--- DIRECTIONS FOR THIS TASK ---
Return each line of the records with nothing changed, pictures excepted.

— Start RECORDS PROVIDED —

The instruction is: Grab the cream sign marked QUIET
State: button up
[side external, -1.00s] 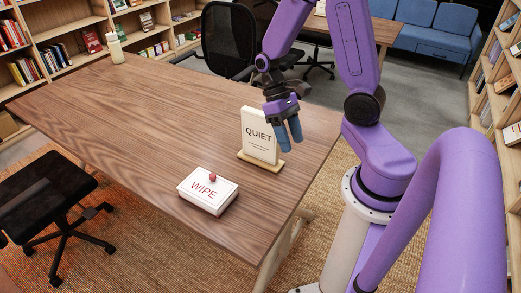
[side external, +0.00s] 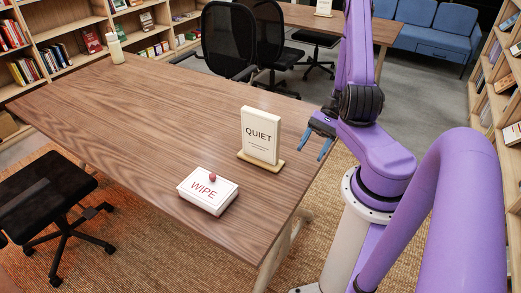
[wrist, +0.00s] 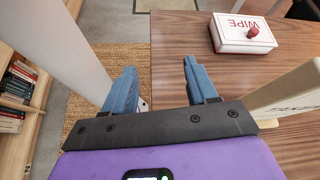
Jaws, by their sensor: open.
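The cream QUIET sign (side external: 261,136) stands upright on its wooden base near the right side of the table (side external: 150,110). In the wrist view the sign (wrist: 287,92) shows at the right edge, partly cut off. My gripper (side external: 313,147) is open and empty, to the right of the sign and apart from it, by the table's right edge. In the wrist view its two blue fingers (wrist: 163,80) are spread with nothing between them.
A white WIPE box (side external: 208,191) with a red knob sits in front of the sign, left of it. A bottle (side external: 116,48) stands at the table's far left. Most of the tabletop is clear. Chairs (side external: 228,40) stand behind the table.

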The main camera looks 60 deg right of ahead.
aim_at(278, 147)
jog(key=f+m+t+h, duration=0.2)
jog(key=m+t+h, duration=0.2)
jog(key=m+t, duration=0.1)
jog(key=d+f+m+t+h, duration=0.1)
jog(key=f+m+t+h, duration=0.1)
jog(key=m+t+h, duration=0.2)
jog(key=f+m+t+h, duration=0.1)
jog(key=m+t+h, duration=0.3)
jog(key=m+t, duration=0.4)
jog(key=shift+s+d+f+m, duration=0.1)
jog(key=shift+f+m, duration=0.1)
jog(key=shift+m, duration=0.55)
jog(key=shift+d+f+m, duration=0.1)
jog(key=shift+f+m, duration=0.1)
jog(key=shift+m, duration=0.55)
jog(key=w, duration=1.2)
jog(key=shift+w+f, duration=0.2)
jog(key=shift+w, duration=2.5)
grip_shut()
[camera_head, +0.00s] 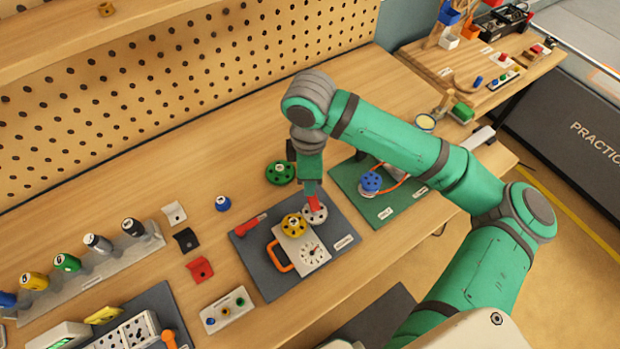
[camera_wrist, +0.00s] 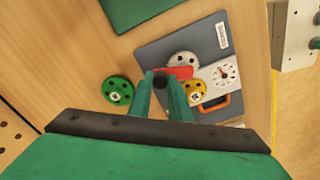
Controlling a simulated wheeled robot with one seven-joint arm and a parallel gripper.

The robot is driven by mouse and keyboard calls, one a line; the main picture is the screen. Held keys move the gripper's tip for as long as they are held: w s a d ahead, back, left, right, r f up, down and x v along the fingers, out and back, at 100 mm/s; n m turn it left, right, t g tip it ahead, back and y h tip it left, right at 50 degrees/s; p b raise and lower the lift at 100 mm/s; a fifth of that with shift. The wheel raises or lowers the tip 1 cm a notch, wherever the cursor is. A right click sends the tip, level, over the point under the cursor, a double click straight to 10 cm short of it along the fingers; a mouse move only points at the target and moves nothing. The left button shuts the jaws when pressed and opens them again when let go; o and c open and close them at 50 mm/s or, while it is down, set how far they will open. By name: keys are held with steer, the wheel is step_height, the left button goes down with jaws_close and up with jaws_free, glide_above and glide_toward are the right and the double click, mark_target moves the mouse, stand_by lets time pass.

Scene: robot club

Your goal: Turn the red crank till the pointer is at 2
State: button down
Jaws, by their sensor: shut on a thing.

— End RECORDS PROVIDED —

--- RESULT OF THIS EXERCISE ---
The instruction is: Grab the cream sign marked QUIET
State: button up
[side external, -1.00s] 
[side external, +0.00s] 
[wrist, +0.00s] 
Jaws, by their sensor: open.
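The cream QUIET sign (side external: 261,136) stands upright on its wooden base near the right side of the table (side external: 150,110). In the wrist view the sign (wrist: 287,92) shows at the right edge, partly cut off. My gripper (side external: 313,147) is open and empty, to the right of the sign and apart from it, by the table's right edge. In the wrist view its two blue fingers (wrist: 163,80) are spread with nothing between them.
A white WIPE box (side external: 208,191) with a red knob sits in front of the sign, left of it. A bottle (side external: 116,48) stands at the table's far left. Most of the tabletop is clear. Chairs (side external: 228,40) stand behind the table.

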The main camera looks 60 deg right of ahead.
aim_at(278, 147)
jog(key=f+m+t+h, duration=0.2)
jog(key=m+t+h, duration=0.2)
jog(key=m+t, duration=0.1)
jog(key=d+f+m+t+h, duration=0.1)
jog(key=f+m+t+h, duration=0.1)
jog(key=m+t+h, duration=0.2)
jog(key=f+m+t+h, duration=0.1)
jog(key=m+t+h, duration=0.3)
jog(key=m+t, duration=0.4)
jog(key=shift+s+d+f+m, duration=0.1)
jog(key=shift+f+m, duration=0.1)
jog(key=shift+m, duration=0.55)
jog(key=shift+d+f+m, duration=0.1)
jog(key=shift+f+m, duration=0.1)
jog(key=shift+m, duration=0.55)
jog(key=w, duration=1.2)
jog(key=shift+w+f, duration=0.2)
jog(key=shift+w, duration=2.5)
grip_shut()
[camera_head, +0.00s] 
[camera_wrist, +0.00s] 
Controlling a simulated wheeled robot with one seven-joint arm and a parallel gripper.

The robot is driven by mouse and keyboard calls, one a line; the main picture is the screen. Held keys move the gripper's tip for as long as they are held: w s a d ahead, back, left, right, r f up, down and x v along the fingers, out and back, at 100 mm/s; n m turn it left, right, t g tip it ahead, back and y h tip it left, right at 50 degrees/s; p b raise and lower the lift at 100 mm/s; a fifth of that with shift. The wheel raises or lowers the tip 1 cm a notch, wherever the cursor is. A right click sends the tip, level, over the point under the cursor, a double click straight to 10 cm short of it along the fingers; a mouse move only points at the target and moves nothing. The left button shuts the jaws when pressed and opens them again when let go; o and c open and close them at 50 mm/s or, while it is down, set how far they will open. By name: keys are held with steer, the wheel is step_height, the left button goes down with jaws_close and up with jaws_free, glide_above and glide_toward are the right and the double click, mark_target moves the mouse, stand_by lets time pass.

Scene: robot club

Your goal: Turn the red crank till the pointer is at 2
State: button down
Jaws, by their sensor: shut on a thing.

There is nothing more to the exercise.